> EXERCISE INSTRUCTIONS:
Reproduce each line bearing the word "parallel".

-=-=-

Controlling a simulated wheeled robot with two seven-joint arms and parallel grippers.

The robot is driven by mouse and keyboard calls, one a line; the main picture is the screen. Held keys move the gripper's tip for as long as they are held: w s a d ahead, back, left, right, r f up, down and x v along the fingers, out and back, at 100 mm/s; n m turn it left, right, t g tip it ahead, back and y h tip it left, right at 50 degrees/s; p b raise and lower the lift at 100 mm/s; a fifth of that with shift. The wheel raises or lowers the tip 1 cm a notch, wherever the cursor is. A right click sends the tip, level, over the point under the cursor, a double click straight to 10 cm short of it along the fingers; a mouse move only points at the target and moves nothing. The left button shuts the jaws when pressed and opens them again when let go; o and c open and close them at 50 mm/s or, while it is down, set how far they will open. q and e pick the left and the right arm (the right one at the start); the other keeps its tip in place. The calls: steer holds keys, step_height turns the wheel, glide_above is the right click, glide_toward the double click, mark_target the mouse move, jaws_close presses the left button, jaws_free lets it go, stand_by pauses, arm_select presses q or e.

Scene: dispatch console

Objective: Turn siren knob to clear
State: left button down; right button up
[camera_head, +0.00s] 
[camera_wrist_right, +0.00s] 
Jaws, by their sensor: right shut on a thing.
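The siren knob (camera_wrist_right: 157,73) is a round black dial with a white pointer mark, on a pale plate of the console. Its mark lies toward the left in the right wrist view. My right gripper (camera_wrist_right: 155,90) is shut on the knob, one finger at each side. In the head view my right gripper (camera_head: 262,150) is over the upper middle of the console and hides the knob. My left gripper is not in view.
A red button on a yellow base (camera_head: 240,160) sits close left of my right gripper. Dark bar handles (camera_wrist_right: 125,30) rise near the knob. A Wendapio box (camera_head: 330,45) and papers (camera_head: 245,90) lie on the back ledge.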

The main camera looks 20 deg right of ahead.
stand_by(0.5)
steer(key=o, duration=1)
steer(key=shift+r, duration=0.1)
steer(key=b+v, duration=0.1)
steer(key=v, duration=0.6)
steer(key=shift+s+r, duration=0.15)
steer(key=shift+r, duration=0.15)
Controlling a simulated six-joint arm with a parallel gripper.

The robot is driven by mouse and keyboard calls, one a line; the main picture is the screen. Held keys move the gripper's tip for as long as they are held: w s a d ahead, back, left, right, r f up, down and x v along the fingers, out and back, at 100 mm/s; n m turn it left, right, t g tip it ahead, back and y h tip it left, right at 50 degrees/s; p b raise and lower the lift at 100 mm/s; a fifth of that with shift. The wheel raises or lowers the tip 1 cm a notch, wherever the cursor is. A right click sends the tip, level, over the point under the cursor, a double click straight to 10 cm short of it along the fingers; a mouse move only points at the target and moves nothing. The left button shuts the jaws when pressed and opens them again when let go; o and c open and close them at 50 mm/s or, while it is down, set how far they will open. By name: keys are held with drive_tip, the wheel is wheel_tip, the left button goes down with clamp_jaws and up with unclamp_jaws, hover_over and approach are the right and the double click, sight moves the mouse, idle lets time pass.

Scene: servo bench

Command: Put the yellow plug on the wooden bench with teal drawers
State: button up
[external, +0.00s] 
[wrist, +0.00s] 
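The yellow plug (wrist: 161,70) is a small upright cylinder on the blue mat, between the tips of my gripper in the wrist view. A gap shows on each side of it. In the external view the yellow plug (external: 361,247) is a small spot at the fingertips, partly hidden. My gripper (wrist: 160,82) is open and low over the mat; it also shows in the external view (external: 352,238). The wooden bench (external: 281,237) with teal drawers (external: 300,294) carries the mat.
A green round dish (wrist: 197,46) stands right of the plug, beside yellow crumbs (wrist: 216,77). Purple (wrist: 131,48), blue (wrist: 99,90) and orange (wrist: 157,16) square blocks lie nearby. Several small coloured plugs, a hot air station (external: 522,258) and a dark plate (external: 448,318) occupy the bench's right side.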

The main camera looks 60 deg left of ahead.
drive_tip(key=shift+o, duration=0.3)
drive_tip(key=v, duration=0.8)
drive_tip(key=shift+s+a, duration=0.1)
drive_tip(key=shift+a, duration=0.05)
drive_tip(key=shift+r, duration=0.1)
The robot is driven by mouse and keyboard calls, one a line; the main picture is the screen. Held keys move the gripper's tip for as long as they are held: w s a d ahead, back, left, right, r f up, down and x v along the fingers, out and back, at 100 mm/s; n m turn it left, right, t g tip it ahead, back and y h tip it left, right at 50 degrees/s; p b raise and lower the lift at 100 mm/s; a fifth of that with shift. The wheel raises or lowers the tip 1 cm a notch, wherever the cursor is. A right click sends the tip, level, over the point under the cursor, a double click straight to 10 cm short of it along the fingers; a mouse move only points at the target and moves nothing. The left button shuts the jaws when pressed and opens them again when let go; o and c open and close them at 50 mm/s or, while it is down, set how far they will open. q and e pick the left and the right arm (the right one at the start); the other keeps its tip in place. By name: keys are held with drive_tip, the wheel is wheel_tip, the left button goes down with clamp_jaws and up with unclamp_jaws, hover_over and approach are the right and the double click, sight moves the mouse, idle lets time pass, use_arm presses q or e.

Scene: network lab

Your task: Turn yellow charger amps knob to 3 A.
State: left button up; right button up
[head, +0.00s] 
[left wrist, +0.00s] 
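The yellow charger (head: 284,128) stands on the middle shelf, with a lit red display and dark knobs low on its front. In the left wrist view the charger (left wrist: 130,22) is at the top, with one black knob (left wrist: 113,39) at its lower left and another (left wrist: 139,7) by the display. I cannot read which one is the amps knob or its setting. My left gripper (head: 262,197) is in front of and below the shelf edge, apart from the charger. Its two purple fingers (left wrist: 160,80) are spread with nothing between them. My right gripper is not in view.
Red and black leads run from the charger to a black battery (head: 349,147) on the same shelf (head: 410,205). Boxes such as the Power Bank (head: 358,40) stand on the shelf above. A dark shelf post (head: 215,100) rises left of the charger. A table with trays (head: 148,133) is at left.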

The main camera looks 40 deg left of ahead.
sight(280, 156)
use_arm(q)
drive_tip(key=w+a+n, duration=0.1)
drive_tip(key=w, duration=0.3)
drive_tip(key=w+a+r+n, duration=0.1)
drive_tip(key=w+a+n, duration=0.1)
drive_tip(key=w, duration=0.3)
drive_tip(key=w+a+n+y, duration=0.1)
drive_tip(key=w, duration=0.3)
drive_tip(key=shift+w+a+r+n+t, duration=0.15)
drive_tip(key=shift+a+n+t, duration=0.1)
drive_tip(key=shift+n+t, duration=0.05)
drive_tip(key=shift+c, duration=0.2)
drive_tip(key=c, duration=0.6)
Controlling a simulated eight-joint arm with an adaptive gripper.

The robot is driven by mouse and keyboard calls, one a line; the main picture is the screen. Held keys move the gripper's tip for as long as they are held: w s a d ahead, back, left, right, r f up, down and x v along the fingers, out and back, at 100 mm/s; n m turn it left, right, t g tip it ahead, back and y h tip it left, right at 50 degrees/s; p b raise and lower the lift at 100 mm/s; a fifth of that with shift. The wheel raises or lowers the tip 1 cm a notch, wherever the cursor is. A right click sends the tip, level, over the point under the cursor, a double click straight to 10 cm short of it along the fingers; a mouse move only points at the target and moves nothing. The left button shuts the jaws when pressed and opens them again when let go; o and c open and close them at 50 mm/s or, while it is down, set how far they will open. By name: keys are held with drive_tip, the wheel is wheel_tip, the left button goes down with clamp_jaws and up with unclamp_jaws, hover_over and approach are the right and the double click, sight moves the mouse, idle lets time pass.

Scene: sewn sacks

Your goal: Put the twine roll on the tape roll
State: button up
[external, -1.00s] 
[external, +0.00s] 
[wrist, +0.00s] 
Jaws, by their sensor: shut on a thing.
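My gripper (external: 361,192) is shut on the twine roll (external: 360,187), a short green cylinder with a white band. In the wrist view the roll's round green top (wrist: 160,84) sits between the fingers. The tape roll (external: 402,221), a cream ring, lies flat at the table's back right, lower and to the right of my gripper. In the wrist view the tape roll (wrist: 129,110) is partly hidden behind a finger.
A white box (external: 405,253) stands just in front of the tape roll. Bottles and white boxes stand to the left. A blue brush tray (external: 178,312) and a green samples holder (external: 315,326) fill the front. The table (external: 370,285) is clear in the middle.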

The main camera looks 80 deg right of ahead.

-=-=-

> ANSWER TO THIS PROBLEM:
Controlling a simulated wheeled robot with two seven-joint arms and parallel grippers.
Controlling a simulated six-joint arm with a parallel gripper.

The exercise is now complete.